● **Exercise instructions**:
Track down every line below that holds "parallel" and copy it.

● **Data for the task**:

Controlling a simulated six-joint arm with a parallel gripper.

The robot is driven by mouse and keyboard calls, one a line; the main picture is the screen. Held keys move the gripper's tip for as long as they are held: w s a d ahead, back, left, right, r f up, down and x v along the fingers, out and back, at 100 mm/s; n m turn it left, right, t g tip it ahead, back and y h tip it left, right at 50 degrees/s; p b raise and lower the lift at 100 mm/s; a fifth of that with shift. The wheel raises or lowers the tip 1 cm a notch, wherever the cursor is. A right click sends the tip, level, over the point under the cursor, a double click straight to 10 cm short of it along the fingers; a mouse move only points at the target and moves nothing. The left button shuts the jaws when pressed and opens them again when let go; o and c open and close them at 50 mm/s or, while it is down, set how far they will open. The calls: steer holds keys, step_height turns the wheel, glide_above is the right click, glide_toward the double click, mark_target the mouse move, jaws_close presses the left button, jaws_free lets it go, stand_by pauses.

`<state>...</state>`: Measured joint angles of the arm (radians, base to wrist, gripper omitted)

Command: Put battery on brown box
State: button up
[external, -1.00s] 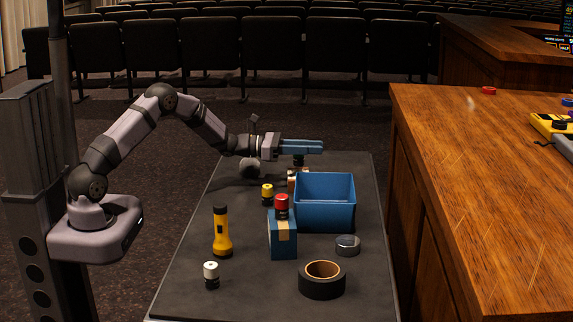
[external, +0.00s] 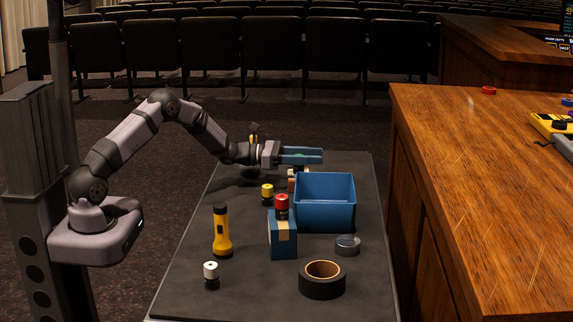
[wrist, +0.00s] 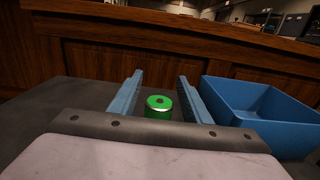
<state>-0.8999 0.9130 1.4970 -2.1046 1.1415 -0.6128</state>
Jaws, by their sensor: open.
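A green battery (wrist: 158,106) stands upright between the two blue fingers in the wrist view, with a gap on each side. My gripper (external: 301,155) is open around it, at the far part of the dark table. In the wrist view my gripper (wrist: 158,92) hides the battery's base.
The blue bin (external: 325,212) stands close in front. Nearby are a yellow battery (external: 267,194), a red battery (external: 281,205) on a blue box (external: 283,240), a flashlight (external: 221,235), a white battery (external: 211,275), black tape (external: 322,286) and grey tape (external: 347,246).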

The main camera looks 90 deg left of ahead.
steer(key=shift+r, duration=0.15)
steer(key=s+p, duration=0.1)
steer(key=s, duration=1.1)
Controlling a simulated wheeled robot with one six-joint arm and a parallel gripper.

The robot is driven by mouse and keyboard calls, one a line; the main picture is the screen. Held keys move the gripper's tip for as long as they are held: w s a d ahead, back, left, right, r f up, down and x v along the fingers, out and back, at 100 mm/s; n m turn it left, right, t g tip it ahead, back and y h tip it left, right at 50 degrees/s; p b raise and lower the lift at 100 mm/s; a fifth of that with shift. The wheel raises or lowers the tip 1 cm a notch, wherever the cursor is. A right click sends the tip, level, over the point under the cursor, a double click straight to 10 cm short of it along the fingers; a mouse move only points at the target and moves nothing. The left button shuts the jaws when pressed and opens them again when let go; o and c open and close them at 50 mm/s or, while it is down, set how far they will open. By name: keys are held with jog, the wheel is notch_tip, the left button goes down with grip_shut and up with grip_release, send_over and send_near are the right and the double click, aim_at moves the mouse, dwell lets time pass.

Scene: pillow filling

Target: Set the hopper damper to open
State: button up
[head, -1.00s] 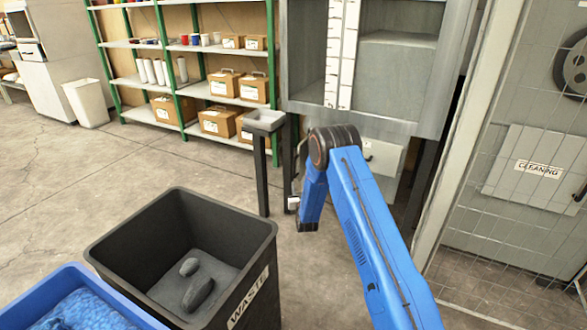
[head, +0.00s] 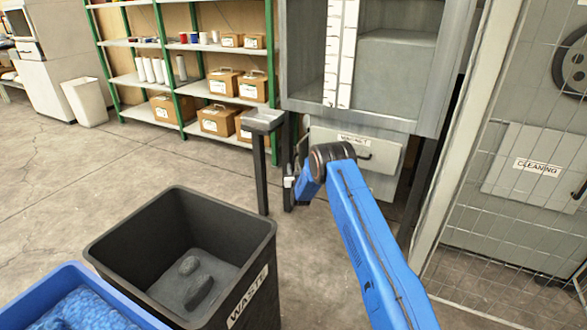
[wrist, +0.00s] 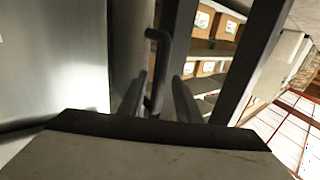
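The hopper (head: 397,75) is the tall grey cabinet with a white scale strip on its front, at the top centre of the head view. In the wrist view a dark bent lever (wrist: 158,70), which looks like the damper handle, stands in front of me beside a pale metal surface. My gripper (wrist: 158,95) has its two dark fingers apart, one on each side of the lever. Gaps show between the lever and the fingers. In the head view my blue arm reaches to the hopper's lower left, and the fingers are too small to make out there.
A black waste bin (head: 255,270) and a blue tub (head: 75,275) stand at the front left. A small grey tray on a post (head: 263,120) stands left of the hopper. A labelled panel (head: 350,150) is below it. A mesh fence (head: 520,120) is right.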

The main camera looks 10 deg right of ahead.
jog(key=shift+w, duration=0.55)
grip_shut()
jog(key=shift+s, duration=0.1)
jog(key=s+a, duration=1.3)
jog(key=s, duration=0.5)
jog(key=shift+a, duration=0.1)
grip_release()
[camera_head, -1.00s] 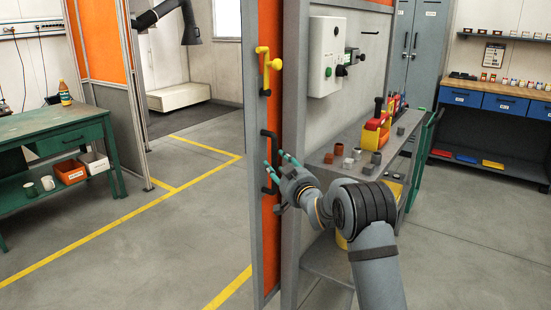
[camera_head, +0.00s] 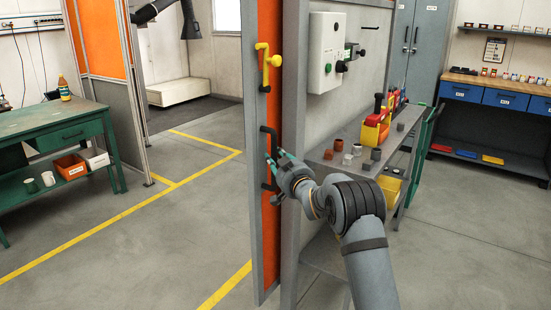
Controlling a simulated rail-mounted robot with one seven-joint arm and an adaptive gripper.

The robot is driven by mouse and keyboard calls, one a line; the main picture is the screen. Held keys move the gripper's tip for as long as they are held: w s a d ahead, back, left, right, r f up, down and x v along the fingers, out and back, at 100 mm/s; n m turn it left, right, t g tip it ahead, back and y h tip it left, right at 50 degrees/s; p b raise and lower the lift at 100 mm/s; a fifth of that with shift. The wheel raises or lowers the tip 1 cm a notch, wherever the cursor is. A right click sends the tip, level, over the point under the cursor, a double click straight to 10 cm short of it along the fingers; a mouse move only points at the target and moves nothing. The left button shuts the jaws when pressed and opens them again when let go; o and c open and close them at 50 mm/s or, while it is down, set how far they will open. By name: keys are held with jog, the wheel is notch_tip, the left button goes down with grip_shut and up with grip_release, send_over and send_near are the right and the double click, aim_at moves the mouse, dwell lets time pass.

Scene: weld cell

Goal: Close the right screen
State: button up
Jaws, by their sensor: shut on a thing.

● **Result for this task**:
Controlling a simulated six-joint arm with a parallel gripper.
Controlling a simulated wheeled robot with one six-joint arm and a parallel gripper.

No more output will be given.